Figure 2. Overview of RePainter. We propose a novel reinforcement learning framework that integrates spatial-matting trajectory refinement with GRPO. The spatial-matting module modulates attention mechanisms to optimize the sampling trajectory during denoising, expanding the exploration space and guiding the generation of higher-reward samples. These samples are then evaluated by our local-global composite reward models, which jointly assesses global structural consistency, local pixel accuracy, and semantic validity. Rewards from these trajectories feed the GRPO loss, enabling online policy updates that align the model with e-commerce-specific visual preferences.††: 

## 3. Preliminary: Flow-based GRPO

In this section, we present the core idea of GRPO applied to flow matching models. We first revisit how flow-based GRPO converts the deterministic ODE sampler into a SDE sampler with the same marginal distribution, which satisfies GRPO’s stochastic exploration requirements. Then, we present the algorithm of flow-based GRPO.

Flow Matching. Let \mathbf{z}_{0} be a data sample from the true distribution and \mathbf{z}_{1} a noise sample.
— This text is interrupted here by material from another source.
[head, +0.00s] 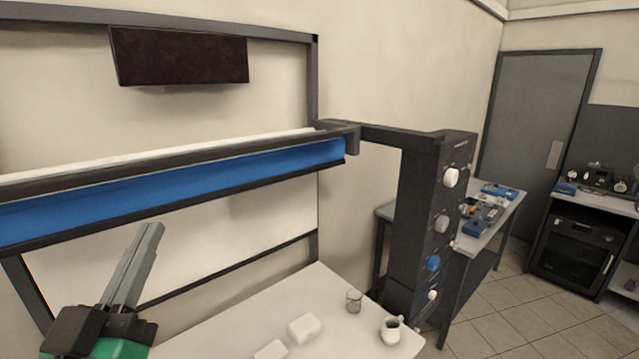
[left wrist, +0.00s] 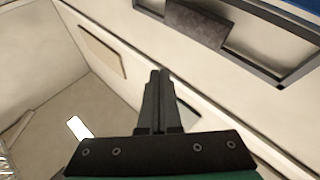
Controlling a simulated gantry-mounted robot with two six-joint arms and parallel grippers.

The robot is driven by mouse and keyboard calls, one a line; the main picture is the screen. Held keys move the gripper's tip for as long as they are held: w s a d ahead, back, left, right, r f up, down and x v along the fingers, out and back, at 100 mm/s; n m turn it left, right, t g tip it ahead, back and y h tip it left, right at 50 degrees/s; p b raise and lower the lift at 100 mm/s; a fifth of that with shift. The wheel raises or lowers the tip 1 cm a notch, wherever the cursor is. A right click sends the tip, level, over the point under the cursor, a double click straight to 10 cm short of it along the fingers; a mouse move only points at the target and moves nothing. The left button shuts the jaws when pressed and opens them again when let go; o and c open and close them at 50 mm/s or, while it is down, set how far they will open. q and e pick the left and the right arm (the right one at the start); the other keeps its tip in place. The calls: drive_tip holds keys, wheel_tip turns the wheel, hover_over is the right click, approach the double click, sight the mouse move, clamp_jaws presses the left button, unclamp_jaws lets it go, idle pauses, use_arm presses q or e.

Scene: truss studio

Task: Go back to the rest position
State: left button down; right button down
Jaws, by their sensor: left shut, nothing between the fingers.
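My left gripper (head: 150,236) is at the lower left of the head view, with its grey fingers pointing up and slightly right. It is shut and empty, in front of the pale wall below the blue-faced rail. In the left wrist view the shut fingers (left wrist: 158,78) point up the middle, with nothing between them. My right gripper is in neither view.
A blue and black rail (head: 180,188) crosses above the left gripper. A white table (head: 243,318) below holds a glass (head: 354,301), a white jug (head: 390,331) and white blocks (head: 305,328). A dark post with knobs (head: 425,215) stands right. Tiled floor lies beyond.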

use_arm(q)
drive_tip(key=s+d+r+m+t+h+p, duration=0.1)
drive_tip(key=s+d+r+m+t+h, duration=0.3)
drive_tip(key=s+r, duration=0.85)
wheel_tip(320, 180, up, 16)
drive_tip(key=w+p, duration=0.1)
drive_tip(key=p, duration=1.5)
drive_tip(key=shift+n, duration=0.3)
Rectified flow(Liu et al., [2022](https://arxiv.org/html/2510.07721v1#bib.bib35)) defines intermediate samples as:

(1)\mathbf{z}_{t}=(1-t)\mathbf{z}_{0}+t\mathbf{z}_{1},\quad t\in[0,1],

and trains a velocity field v_{\theta}(x_{t},t) via flow matching(Lipman et al., [2022](https://arxiv.org/html/2510.07721v1#bib.bib32)) objective:

(2)\mathcal{L}_{\text{FM}}(\theta)=\mathbb{E}_{t,\mathbf{z}_{0},\mathbf{z}_{1}}\big[\|v-v_{\theta}(\mathbf{z}_{t},t)\|_{2}^{2}\big],\quad v=\mathbf{z}_{1}-\mathbf{z}_{0}.
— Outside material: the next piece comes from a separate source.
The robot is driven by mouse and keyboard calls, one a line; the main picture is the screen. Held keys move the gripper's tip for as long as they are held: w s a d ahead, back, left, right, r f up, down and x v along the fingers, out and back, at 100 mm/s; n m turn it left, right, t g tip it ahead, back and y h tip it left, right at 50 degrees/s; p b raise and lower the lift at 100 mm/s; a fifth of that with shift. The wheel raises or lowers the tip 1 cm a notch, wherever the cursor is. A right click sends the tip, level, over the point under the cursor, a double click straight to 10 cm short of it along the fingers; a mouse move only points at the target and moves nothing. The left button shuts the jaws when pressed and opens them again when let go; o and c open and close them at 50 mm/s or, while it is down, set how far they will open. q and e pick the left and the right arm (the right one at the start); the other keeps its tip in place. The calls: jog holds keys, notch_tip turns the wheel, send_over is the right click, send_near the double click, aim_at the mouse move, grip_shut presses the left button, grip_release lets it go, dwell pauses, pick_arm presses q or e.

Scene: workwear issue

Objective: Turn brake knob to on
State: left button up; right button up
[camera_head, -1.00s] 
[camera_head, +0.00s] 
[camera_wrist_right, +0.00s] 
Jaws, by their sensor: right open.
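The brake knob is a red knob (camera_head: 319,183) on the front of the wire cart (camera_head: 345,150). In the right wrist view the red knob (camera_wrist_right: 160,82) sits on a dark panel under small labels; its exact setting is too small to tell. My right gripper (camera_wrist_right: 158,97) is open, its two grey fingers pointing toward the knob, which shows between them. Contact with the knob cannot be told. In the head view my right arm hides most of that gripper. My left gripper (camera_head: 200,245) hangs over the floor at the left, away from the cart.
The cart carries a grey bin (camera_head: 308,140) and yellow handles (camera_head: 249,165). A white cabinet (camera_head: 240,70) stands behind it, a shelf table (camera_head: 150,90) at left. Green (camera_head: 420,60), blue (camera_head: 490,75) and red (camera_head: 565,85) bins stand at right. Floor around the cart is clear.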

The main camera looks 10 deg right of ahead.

Beyond training, the iterative denoising process at inference time can be naturally formalized as a Markov Decision Process(Black et al., [2023](https://arxiv.org/html/2510.07721v1#bib.bib5)). At each step t, the state is \mathbf{s}_{t}=(\mathbf{c},t,\mathbf{z}_{t}), where c denotes the prompt, and \pi(\mathbf{a}_{t}\mid\mathbf{s}_{t})=p(\mathbf{z}_{t-1}\mid\mathbf{z}_{t},\mathbf{c}) is the probability selecting action \mathbf{a}_{t} from z_{t} to z_{t-1}. The transition is deterministic, i.e., s_{t+1}=(\mathbf{c},t-1,\mathbf{z}_{t-1}). A reward is only provided at the final step: r(\mathbf{z}_{0},\mathbf{c}) if t=0, and zero otherwise.
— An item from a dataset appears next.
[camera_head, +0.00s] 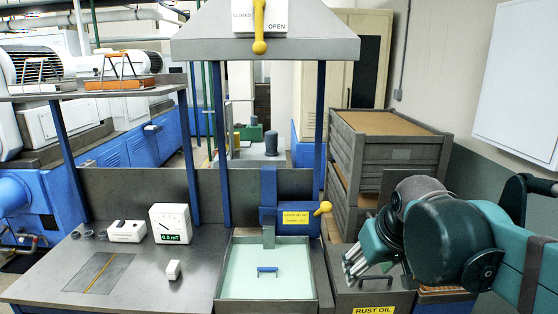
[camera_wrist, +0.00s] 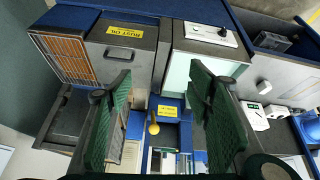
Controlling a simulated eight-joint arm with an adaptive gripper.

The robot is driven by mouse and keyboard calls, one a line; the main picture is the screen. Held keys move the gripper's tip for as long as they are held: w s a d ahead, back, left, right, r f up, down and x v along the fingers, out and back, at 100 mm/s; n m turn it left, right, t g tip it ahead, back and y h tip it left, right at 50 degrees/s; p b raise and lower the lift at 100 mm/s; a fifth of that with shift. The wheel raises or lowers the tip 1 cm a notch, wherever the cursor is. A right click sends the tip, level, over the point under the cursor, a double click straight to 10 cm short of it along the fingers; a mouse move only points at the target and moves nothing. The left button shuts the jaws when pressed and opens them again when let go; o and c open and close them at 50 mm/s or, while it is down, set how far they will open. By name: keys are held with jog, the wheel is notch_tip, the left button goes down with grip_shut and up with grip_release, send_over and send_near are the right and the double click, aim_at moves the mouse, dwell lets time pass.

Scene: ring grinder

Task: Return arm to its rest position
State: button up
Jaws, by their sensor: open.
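My teal arm (camera_head: 448,232) reaches in from the right edge of the head view. The rust oil box also shows in the wrist view (camera_wrist: 125,62), beyond the left finger. The gap between gripper and box is hard to judge.
Stacked crates (camera_head: 388,143) stand behind my gripper. A gauge (camera_head: 170,223) stands on the bench at left.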

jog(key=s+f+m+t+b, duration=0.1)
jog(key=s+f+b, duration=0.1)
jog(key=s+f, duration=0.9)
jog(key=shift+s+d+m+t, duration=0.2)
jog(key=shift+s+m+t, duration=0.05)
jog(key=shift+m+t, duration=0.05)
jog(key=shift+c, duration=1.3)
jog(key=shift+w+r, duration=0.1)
Convert ODE to SDE. Since GRPO(Guo et al., [2025a](https://arxiv.org/html/2510.07721v1#bib.bib19); Shao et al., [2024](https://arxiv.org/html/2510.07721v1#bib.bib46)) requires stochastic exploration through multiple trajectory samples, where policy updates depend on the trajectory probability distribution and their associated reward signals, DanceGRPO(Xue et al., [2025](https://arxiv.org/html/2510.07721v1#bib.bib60)) unify the sampling processes of the diffusion model and rectified flows into the form of SDE. For the diffusion model, as demonstrated in(Song and Ermon, [2019](https://arxiv.org/html/2510.07721v1#bib.bib47); Song et al., [2020](https://arxiv.org/html/2510.07721v1#bib.bib48)), the forward SDE is given by: \mathrm{d}\mathbf{z}_{t}=f_{t}\mathbf{z}_{t}\mathrm{d}t+g_{t}\mathrm{d}\mathbf{w}. The corresponding reverse SDE can be expressed as:

(3)\mathrm{d}\mathbf{z}_{t}=\left(f_{t}\mathbf{z}_{t}-\frac{1+\varepsilon_{t}^{2}}{2}g_{t}^{2}\nabla\log p_{t}(\mathbf{z}_{\mathbf{t}})\right)\mathrm{d}t+\varepsilon_{t}g_{t}\mathrm{d}\mathbf{w},

where \mathrm{d}\mathbf{w} is a Brownian motion, and \varepsilon_{t} introduces the stochasticity during sampling. Similarly, the forward ODE of rectified flow is: \mathrm{d}\mathbf{z}_{t}=\mathbf{u}_{t}\mathrm{d}t. The generative process reverses the ODE in time. However, this deterministic formulation cannot provide the stochastic exploration required for GRPO. Drawing on insights from(Albergo and Vanden-Eijnden, [2022](https://arxiv.org/html/2510.07721v1#bib.bib3); Albergo et al., [2023](https://arxiv.org/html/2510.07721v1#bib.bib2)), an SDE case during the reverse process can be defined as follows:

(4)\mathrm{d}\mathbf{z}_{t}=(\mathbf{u}_{t}-\frac{1}{2}\varepsilon_{t}^{2}\nabla\log p_{t}(\mathbf{z}_{t}))\mathrm{d}t+\varepsilon_{t}\mathrm{d}\mathbf{w},

where \varepsilon_{t} also introduces the stochasticity during sampling. Given a normal distribution p_{t}(\mathbf{z}_{t})=\mathcal{N}(\mathbf{z}_{t}\mid\alpha_{t}\mathbf{x},\sigma_{t}^{2}I), the score function is derived as \nabla\log p_{t}(\mathbf{z}_{t})=-(\mathbf{z}_{t}-\alpha_{t}\mathbf{x})/\sigma_{t}^{2}. This expression can be substituted into the above two SDEs to obtain the policy \pi(\mathbf{a}_{t}\mid\mathbf{s}_{t}).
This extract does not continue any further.